• **TASK**
Take the data below and extract the lines from the one with "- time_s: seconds" to the one with "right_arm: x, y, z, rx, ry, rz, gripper", inclusive, exactly as written.

• **DATASET CONTENT**
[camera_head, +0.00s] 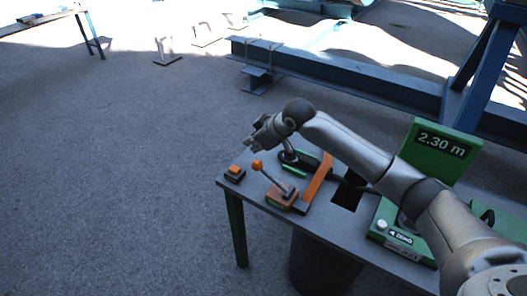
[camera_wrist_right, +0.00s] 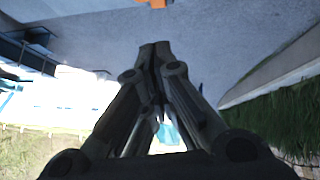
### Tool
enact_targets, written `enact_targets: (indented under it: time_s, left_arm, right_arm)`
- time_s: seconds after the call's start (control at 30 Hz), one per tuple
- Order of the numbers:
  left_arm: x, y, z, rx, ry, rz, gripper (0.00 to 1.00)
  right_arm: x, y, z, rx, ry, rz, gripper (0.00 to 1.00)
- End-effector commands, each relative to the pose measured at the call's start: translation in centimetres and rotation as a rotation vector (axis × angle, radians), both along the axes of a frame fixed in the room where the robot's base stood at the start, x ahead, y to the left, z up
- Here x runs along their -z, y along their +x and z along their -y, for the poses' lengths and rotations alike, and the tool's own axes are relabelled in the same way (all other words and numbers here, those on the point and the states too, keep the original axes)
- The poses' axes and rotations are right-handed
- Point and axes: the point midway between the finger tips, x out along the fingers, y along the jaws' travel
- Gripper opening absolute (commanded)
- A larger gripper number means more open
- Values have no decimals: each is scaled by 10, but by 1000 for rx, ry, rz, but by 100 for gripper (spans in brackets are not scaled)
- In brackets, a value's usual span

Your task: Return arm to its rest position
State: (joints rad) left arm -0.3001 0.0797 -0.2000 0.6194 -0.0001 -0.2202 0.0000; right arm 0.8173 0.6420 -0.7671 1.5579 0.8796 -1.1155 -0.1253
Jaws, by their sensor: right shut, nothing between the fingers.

• **EXPECTED OUTPUT**
- time_s: seconds after the call's start (control at 30 Hz), one per tuple
- Order of the numbers:
  left_arm: x, y, z, rx, ry, rz, gripper (0.00 to 1.00)
  right_arm: x, y, z, rx, ry, rz, gripper (0.00 to 1.00)

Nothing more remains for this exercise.